Here’s the connection. My father–my incredible father–carved a picture in my nightly, bedtime apple. Imagine a miniature pumpkin carving. It now seems unbelievable but he did this for many years. He would typically carve out the pieces and then put them back so we would have to remove the tiny pieces to discover the picture. I loved this ritual. And yet, as a child, I did not fully appreciate the time and care he put into this routine.
In addition to my childhood friend who experienced the apple carvings during our many sleepovers, my cousin recently shared a similar story with my mom. As a child, he was once staying with us and feeling sad and lonesome, apart from his parents. My dad carved a picture in an apple to lift his spirits. I didn’t remember this at all. I also didn’t realize that my cousin has since done this for his own children with my dad in mind.
My dad’s intention: to bring us joy. And yet, decades later this ritual still means so much. A legacy indeed.
I can’t help but think about this experience as compared to some of our students’ experiences. For some, the simple presence of a father, or an apple, is a blessing in and of itself. Sometimes, the complex, heart-breaking situations force learning to be secondary at best. We have students in our classrooms who crave attention from a caring adult–any attention. We can’t carve them bedtime apples but our words, our acceptance, and those hugs may mean more than we might ever know…

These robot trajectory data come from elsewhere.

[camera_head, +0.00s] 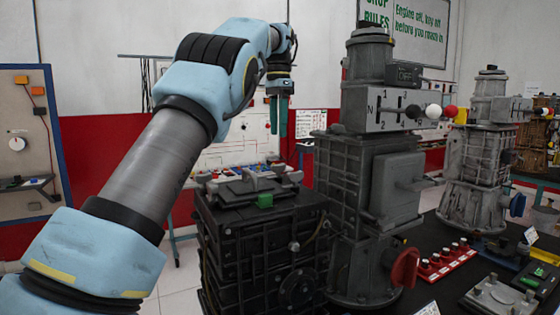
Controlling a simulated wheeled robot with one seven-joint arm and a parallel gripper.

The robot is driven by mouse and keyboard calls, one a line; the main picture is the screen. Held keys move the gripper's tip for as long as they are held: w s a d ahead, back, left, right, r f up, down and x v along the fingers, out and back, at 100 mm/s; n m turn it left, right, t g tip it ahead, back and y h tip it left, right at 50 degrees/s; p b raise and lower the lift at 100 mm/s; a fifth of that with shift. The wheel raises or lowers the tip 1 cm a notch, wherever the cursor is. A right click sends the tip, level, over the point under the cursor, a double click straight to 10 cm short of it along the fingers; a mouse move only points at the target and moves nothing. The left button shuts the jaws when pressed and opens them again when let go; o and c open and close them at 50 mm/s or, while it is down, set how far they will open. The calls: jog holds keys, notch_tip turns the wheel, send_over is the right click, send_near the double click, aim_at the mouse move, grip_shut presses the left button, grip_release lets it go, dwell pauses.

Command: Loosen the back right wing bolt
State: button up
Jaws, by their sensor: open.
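A dark ribbed engine block (262,245) stands in the centre, with a grey cover (240,188) on its top. Small grey wing bolts stand around the cover's edge. The back right wing bolt (279,169) seems to be the one at the cover's far right corner, small in this view. Another wing bolt (295,177) shows nearer at the right, and one (211,187) at the front left. My gripper (278,134) points down above the far right part of the cover, with its teal fingers open and empty. It appears apart from the bolts.
A tall grey gearbox (372,180) with a shift lever and a red handle (405,268) stands close at the right. A second gearbox (487,150) and red-knobbed panel (441,260) are further right. A wall board stands left.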

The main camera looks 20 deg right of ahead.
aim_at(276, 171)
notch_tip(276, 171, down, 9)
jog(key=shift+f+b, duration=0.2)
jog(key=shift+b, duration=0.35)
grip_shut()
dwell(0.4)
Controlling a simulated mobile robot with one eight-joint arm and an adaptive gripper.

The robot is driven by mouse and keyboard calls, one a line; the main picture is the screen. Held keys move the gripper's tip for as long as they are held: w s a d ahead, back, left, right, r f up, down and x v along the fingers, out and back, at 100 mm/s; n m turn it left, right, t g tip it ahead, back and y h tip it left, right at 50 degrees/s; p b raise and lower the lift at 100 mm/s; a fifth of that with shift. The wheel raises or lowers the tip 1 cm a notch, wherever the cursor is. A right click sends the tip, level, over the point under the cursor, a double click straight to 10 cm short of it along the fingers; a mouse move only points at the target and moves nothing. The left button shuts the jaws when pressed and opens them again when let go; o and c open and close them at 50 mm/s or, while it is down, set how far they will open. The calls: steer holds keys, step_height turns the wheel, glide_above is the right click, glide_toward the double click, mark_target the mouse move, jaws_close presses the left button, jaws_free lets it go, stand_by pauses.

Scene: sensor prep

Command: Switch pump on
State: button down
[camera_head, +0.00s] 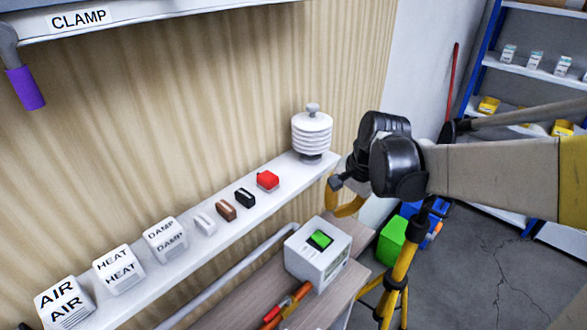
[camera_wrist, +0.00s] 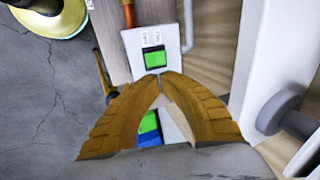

We have season’s tickets to Broadway Across Canada. On Friday, we saw Hadestown. Before the show, I ran into someone I went to high school with. We started talking about previous shows and we shared similar opinions about most. However, we discovered one performance that she (and her friends) did not enjoy while we loved it.
This conversation reminded me of how important it is to read a variety of books to our students. Not everyone has the same tastes. By reading across the genres, by ensuring we choose books with diverse main characters, by considering the topics (even within fiction), we will more likely engage every student.
Yes, read your favourites… but be sure to try something new in between!